Música

Entrevista

Bush | “Se eu conseguir surpreender em 2019, eu ganhei”, diz Gavin Rossdale

Febre nos Estados Unidos na década de 90, banda inglesa retorna ao Brasil, 22 anos depois, e frontman abre o jogo sobre o porquê de ter levado tanto tempo

15.02.2019, às 14H44.

Pode parecer distante, mas na década de 90, a banda inglesa Bush era uma das recordistas de vendas no maior mercado musical do planeta, os Estados Unidos. Conhecidos como a primeira banda de “pós-grunge” da cena musical da época, os ingleses acabaram se tornando conhecidos pelo sucesso estrondoso nas terras do Tio Sam enquanto eram praticamente ignorados em seu país natal, dominado por Oasis e Blur.

Com toda essa história musical nas costas, Gavin Rossdale sempre esteve à frente do projeto.

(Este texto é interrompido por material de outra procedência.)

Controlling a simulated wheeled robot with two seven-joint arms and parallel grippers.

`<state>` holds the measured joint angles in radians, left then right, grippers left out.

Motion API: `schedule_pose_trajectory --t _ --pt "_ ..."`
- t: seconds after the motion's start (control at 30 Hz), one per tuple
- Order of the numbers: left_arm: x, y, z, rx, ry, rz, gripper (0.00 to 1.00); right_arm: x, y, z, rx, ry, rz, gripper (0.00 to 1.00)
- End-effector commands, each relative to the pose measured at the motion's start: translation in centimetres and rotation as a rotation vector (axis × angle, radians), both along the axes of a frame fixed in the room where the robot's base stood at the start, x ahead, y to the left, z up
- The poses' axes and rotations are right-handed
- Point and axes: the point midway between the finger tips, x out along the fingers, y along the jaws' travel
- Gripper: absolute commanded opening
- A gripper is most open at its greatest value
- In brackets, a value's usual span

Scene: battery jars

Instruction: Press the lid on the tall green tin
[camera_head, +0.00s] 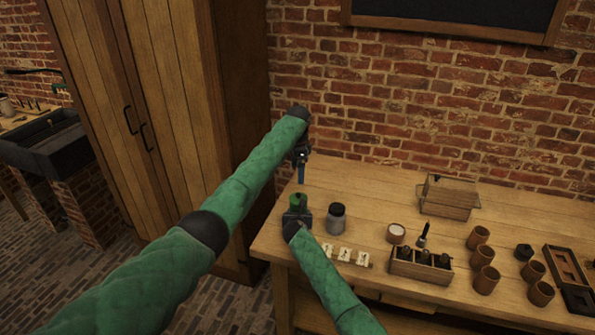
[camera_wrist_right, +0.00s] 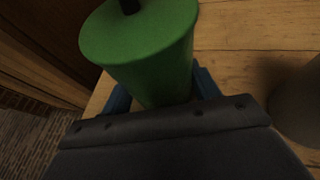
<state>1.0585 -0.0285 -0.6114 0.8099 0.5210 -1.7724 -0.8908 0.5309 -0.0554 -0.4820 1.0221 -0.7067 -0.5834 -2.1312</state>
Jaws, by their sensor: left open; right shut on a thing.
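The tall green tin (camera_head: 298,201) stands near the left end of the wooden table. In the right wrist view the green tin (camera_wrist_right: 155,68) has a flat green top with a dark knob (camera_wrist_right: 130,5) on it. I cannot tell whether this top is a separate lid or how firmly it sits. My right gripper (camera_head: 297,215) is shut around the tin's body from the front, with a blue finger on each side. My left gripper (camera_head: 301,180) is open and empty, pointing down just above and behind the tin, apart from it.
A grey jar with a dark cap (camera_head: 336,219) stands close right of the tin. White cards (camera_head: 345,254) lie in front. A wooden rack with dark bottles (camera_head: 420,267), several brown cups (camera_head: 487,280) and a wooden caddy (camera_head: 447,204) are farther right. A tall cabinet (camera_head: 185,110) stands left.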

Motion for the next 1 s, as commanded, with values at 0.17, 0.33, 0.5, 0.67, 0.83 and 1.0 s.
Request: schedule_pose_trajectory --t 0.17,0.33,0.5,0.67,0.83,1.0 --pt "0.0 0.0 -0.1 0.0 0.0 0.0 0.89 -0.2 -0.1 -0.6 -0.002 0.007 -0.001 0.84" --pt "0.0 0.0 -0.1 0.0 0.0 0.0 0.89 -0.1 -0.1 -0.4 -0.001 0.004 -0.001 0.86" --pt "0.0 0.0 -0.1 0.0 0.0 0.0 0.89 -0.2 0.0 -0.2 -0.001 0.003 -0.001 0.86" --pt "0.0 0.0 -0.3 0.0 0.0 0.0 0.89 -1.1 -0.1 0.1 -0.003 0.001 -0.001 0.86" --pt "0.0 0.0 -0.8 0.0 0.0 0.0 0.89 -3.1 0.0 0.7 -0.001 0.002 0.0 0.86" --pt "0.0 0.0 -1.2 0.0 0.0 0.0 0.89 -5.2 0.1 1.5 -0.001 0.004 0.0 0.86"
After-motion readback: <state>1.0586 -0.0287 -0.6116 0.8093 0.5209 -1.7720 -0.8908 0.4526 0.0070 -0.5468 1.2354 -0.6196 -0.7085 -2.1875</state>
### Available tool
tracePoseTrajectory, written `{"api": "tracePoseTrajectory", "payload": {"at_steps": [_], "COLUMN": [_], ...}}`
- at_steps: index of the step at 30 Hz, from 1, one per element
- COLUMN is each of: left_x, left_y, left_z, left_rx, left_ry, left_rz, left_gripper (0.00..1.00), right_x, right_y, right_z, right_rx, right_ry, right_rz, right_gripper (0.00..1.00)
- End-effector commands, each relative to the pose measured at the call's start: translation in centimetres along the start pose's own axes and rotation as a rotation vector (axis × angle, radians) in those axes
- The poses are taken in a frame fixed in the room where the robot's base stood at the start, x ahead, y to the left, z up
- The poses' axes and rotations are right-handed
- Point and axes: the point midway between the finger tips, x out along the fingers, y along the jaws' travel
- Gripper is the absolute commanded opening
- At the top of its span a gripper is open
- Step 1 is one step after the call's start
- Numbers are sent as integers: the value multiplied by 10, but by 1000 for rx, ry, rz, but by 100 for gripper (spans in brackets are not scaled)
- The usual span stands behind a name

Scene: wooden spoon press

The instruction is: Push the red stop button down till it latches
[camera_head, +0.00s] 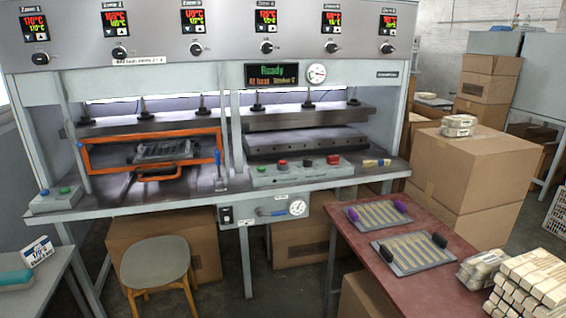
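A grey control box (300,174) sits on the front ledge of the press, right of centre. The rightmost red button (333,159) is the largest and sits raised. No readable label shows which one is the stop button. A green button (262,168) is at the box's left end. Neither of my grippers is in view.
The press (245,125) shows a "Ready" display (272,74). An orange guard frame (152,135) surrounds its left opening. A stool (155,262) stands in front at left. A red-topped table (400,292) with two spoon trays is at right. Cardboard boxes (470,165) stand behind it.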

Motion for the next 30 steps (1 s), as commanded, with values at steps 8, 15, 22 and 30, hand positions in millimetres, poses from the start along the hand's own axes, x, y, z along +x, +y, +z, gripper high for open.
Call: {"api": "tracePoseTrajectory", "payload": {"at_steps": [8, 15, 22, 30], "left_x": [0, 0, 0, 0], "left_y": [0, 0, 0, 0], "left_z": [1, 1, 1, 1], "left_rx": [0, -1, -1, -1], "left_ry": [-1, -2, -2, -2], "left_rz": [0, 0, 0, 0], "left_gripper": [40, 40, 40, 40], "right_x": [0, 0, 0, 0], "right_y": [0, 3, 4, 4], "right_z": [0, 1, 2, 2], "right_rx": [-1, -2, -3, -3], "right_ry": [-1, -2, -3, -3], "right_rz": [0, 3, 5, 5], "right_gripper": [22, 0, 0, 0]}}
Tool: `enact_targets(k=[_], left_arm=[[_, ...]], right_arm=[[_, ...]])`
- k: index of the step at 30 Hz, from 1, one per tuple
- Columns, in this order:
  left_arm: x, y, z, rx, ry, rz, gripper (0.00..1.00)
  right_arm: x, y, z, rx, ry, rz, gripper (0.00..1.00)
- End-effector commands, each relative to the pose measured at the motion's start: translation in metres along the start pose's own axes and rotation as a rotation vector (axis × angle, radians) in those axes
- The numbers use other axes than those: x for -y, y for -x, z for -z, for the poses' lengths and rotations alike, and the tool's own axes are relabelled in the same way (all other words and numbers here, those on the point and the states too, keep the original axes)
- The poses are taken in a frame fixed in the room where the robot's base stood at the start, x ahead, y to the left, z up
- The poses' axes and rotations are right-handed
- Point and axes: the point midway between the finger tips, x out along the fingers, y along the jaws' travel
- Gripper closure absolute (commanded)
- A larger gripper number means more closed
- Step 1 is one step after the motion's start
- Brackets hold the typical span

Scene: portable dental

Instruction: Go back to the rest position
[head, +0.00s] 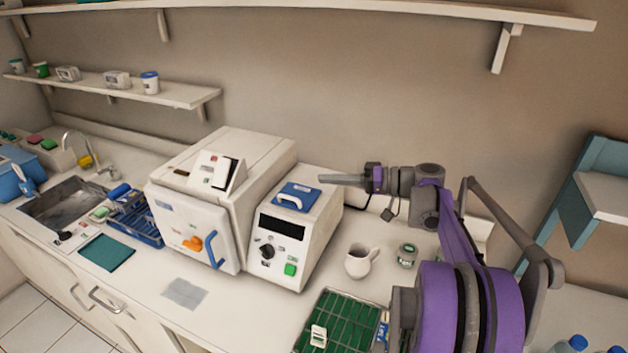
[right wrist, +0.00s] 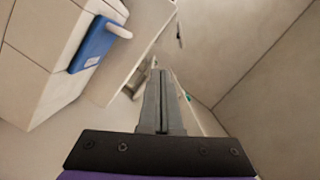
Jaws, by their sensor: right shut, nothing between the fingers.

O vocalista e guitarrista, atualmente com 53 anos, passou pelas três fases da banda: primeiro com a série de lançamentos tocados exaustivamente nas rádios e aclamados pelo público, fase que durou até o início dos anos 2000.

O hiato após o lançamento de seu disco de menor vendagem com os integrantes originais, Golden State (2002), e o retorno tímido, em 2010, após Rossdale tentar outros projetos musicais, participar de filmes como Constantine e também um casamento com Gwen Stefani (vocalista do No Doubt), que durou até 2016.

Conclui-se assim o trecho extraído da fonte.